DATA SECTION ▸
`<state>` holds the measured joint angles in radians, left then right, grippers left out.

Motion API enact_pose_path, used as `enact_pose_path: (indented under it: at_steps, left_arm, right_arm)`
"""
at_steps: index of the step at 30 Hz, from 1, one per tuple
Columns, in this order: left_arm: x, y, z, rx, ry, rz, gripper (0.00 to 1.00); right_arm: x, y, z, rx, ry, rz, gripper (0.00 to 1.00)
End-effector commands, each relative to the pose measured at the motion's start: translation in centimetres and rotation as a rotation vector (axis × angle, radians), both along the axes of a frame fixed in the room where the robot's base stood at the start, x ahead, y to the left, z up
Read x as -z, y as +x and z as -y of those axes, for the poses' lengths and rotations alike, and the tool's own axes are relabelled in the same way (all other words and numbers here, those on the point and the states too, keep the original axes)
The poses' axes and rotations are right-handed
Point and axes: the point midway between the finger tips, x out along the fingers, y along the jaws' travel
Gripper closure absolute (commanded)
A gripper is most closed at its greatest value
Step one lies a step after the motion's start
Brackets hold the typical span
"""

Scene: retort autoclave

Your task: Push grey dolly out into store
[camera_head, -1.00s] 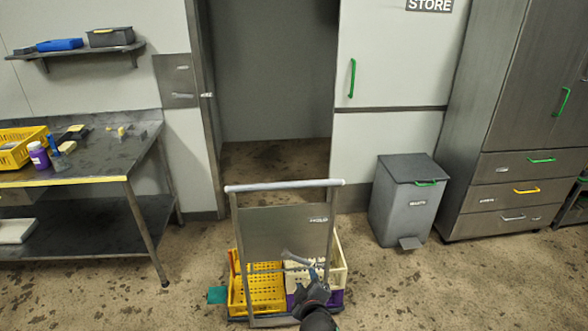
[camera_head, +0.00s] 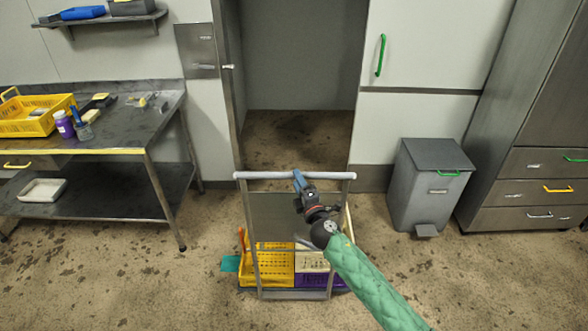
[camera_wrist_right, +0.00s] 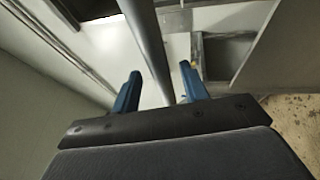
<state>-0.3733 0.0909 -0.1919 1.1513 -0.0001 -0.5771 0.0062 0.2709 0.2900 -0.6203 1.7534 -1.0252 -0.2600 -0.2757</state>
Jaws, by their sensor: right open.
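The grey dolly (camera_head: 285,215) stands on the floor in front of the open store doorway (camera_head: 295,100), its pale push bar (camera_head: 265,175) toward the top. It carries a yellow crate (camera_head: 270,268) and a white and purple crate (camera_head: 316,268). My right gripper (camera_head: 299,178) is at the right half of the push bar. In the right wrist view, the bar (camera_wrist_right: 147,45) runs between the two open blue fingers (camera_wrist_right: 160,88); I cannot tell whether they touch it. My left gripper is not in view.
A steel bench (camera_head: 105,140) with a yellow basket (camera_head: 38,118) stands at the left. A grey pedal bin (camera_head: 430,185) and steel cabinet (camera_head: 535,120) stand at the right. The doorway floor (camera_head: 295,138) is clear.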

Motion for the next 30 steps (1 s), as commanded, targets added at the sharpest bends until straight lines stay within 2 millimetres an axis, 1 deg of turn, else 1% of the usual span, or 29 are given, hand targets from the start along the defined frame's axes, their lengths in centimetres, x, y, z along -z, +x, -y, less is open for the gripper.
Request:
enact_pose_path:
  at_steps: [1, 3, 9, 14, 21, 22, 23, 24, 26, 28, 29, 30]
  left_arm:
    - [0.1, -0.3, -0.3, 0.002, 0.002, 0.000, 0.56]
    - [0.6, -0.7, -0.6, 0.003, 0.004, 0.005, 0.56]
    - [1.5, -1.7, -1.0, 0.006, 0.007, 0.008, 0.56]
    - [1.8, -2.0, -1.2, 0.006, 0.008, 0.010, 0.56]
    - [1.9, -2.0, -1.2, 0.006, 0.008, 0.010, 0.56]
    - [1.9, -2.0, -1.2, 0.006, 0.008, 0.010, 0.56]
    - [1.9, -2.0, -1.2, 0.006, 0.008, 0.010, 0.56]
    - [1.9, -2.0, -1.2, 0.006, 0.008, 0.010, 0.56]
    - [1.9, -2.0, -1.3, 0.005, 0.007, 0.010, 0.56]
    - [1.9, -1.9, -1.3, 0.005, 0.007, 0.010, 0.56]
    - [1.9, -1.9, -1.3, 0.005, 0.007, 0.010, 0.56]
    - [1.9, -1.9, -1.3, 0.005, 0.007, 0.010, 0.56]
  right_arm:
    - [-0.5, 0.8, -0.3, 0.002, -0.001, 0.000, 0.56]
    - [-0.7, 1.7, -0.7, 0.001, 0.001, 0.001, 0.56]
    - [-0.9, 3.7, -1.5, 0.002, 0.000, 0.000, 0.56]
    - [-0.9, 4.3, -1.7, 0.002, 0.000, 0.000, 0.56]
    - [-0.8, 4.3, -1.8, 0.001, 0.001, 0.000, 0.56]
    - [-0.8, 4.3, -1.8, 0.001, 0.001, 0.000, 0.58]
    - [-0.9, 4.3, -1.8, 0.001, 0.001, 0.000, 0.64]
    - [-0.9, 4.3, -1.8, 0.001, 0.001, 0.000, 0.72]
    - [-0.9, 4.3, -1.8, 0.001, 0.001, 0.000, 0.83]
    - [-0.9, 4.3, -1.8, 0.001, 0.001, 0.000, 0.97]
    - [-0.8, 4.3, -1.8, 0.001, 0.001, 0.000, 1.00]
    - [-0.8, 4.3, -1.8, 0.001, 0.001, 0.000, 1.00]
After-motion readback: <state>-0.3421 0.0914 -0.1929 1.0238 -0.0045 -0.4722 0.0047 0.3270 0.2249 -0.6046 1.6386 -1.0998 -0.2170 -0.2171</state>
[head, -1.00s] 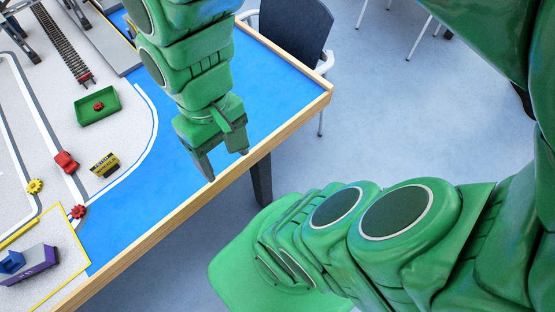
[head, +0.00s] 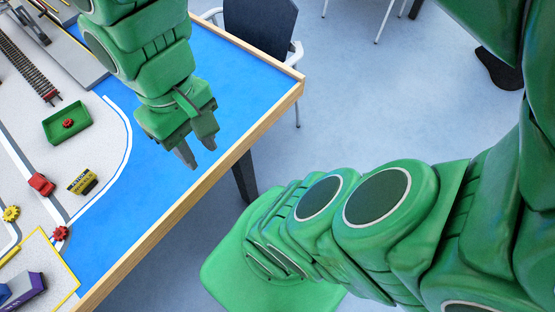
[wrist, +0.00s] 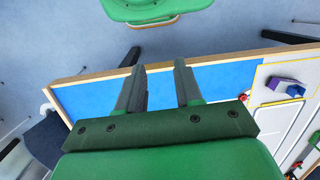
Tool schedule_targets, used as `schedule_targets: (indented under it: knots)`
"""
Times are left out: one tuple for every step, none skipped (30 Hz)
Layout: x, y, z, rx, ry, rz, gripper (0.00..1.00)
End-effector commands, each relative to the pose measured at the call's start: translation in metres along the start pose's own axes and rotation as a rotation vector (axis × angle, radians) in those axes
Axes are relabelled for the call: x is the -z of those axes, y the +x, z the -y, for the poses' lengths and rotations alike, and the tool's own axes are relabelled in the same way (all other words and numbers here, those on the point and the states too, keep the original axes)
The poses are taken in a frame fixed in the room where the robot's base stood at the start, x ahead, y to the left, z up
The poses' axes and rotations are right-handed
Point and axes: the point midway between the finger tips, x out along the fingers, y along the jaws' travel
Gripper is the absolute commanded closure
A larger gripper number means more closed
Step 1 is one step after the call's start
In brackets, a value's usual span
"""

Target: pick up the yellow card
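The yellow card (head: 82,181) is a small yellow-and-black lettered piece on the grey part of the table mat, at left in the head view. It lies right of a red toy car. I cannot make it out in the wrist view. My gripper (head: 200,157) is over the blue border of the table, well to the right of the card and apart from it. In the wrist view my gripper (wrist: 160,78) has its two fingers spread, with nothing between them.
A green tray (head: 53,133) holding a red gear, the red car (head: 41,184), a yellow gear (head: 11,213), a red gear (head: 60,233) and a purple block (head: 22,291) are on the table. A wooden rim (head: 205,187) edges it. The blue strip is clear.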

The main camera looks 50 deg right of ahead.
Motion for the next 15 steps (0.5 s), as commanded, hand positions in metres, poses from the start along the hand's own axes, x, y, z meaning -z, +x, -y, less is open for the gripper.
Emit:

PROBLEM ▸ Without including any pictures, output all the entries above exactly.

TASK SOLUTION ▸
`<state>` holds the measured joint angles in radians, left then right, grippers left out.

Motion API enact_pose_path, used as `enact_pose_path: (indented under it: at_steps, left_arm, right_arm)`
"""
at_steps: index of the step at 30 Hz, from 1, one per tuple
Columns, in this order: left_arm: x, y, z, rx, ry, rz, gripper (0.00 to 1.00); right_arm: x, y, z, rx, ry, rz, gripper (0.00 to 1.00)
End-effector commands, each relative to the pose measured at the motion's start: translation in centimetres and rotation as a rotation vector (axis × angle, radians), both along the axes of a frame fixed in the room where the robot's base stood at the start, x ahead, y to the left, z up
Read x as -z, y as +x and z as -y of those axes, for the poses' lengths and rotations alike, and the tool's own axes are relabelled in the same way (all other words and numbers here, those on the point and the states too, keep the original axes)
The poses' axes and rotations are right-handed
Point and axes: the point midway between the finger tips, x out along the fingers, y along the jaws' travel
Gripper closure absolute (commanded)
A gripper is most closed at its greatest value
Step one lies a step after the motion's start
Brackets hold the typical span
"""

Scene: retort autoclave

Your task: Push grey dolly out into store
[camera_head, -1.00s] 
[camera_head, +0.00s] 
[camera_wrist_right, +0.00s] 
<state>-0.3733 0.0909 -0.1919 1.1513 -0.0001 -0.5771 0.0062 0.2709 0.2900 -0.6203 1.7534 -1.0252 -0.2600 -0.2757</state>
Jaws, by their sensor: right open.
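The grey dolly (camera_head: 285,215) stands on the floor in front of the open store doorway (camera_head: 295,100), its pale push bar (camera_head: 265,175) toward the top. It carries a yellow crate (camera_head: 270,268) and a white and purple crate (camera_head: 316,268). My right gripper (camera_head: 299,178) is at the right half of the push bar. In the right wrist view, the bar (camera_wrist_right: 147,45) runs between the two open blue fingers (camera_wrist_right: 160,88); I cannot tell whether they touch it. My left gripper is not in view.
A steel bench (camera_head: 105,140) with a yellow basket (camera_head: 38,118) stands at the left. A grey pedal bin (camera_head: 430,185) and steel cabinet (camera_head: 535,120) stand at the right. The doorway floor (camera_head: 295,138) is clear.

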Motion for the next 30 steps (1 s), as commanded, targets added at the sharpest bends until straight lines stay within 2 millimetres an axis, 1 deg of turn, else 1% of the usual span, or 29 are given, hand targets from the start along the defined frame's axes, their lengths in centimetres, x, y, z along -z, +x, -y, less is open for the gripper.
Request:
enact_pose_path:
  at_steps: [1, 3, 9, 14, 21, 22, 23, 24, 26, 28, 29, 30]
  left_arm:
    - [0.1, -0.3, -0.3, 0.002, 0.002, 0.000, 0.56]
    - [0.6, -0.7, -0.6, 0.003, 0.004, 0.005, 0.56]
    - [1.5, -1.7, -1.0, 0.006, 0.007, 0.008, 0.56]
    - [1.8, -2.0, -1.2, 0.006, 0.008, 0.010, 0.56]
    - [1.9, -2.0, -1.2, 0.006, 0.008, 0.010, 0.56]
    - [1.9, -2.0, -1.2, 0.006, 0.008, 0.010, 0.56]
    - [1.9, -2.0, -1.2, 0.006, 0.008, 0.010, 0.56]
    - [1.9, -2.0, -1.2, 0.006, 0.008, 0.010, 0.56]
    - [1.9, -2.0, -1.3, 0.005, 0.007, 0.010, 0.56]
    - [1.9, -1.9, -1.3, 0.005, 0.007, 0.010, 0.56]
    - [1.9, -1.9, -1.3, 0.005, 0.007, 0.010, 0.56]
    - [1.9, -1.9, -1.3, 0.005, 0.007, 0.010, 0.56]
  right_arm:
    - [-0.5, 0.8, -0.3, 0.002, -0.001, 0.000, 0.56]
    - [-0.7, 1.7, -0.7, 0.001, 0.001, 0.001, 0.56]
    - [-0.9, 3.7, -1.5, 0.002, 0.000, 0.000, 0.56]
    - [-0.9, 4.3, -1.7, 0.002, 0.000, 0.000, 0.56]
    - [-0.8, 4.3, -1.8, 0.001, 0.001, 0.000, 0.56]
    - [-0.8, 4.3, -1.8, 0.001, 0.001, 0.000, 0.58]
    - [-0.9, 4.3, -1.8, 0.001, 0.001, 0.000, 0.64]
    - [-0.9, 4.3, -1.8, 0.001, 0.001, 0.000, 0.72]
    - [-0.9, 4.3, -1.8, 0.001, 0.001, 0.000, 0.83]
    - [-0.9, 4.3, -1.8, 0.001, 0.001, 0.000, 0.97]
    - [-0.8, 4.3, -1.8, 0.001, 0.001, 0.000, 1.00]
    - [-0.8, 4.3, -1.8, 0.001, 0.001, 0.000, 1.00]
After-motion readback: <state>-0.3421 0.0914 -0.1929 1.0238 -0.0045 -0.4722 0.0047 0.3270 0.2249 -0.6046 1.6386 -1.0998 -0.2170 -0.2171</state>
[head, -1.00s] 
[head, +0.00s] 
[wrist, +0.00s] 
Tool schedule_targets, used as `schedule_targets: (indented under it: knots)`
"""
Times are left out: one tuple for every step, none skipped (30 Hz)
Layout: x, y, z, rx, ry, rz, gripper (0.00..1.00)
End-effector commands, each relative to the pose measured at the call's start: translation in metres along the start pose's own axes and rotation as a rotation vector (axis × angle, radians) in those axes
Axes are relabelled for the call: x is the -z of those axes, y the +x, z the -y, for the poses' lengths and rotations alike, and the tool's own axes are relabelled in the same way (all other words and numbers here, those on the point and the states too, keep the original axes)
The poses are taken in a frame fixed in the room where the robot's base stood at the start, x ahead, y to the left, z up
The poses' axes and rotations are right-handed
Point and axes: the point midway between the finger tips, x out along the fingers, y along the jaws' travel
Gripper is the absolute commanded closure
A larger gripper number means more closed
Step 1 is one step after the call's start
In brackets, a value's usual span
"""

Target: pick up the yellow card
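The yellow card (head: 82,181) is a small yellow-and-black lettered piece on the grey part of the table mat, at left in the head view. It lies right of a red toy car. I cannot make it out in the wrist view. My gripper (head: 200,157) is over the blue border of the table, well to the right of the card and apart from it. In the wrist view my gripper (wrist: 160,78) has its two fingers spread, with nothing between them.
A green tray (head: 53,133) holding a red gear, the red car (head: 41,184), a yellow gear (head: 11,213), a red gear (head: 60,233) and a purple block (head: 22,291) are on the table. A wooden rim (head: 205,187) edges it. The blue strip is clear.

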The main camera looks 50 deg right of ahead.
Motion for the next 15 steps (0.5 s), as commanded, hand positions in metres, poses from the start along the hand's own axes, x, y, z meaning -z, +x, -y, less is open for the gripper.
Emit:

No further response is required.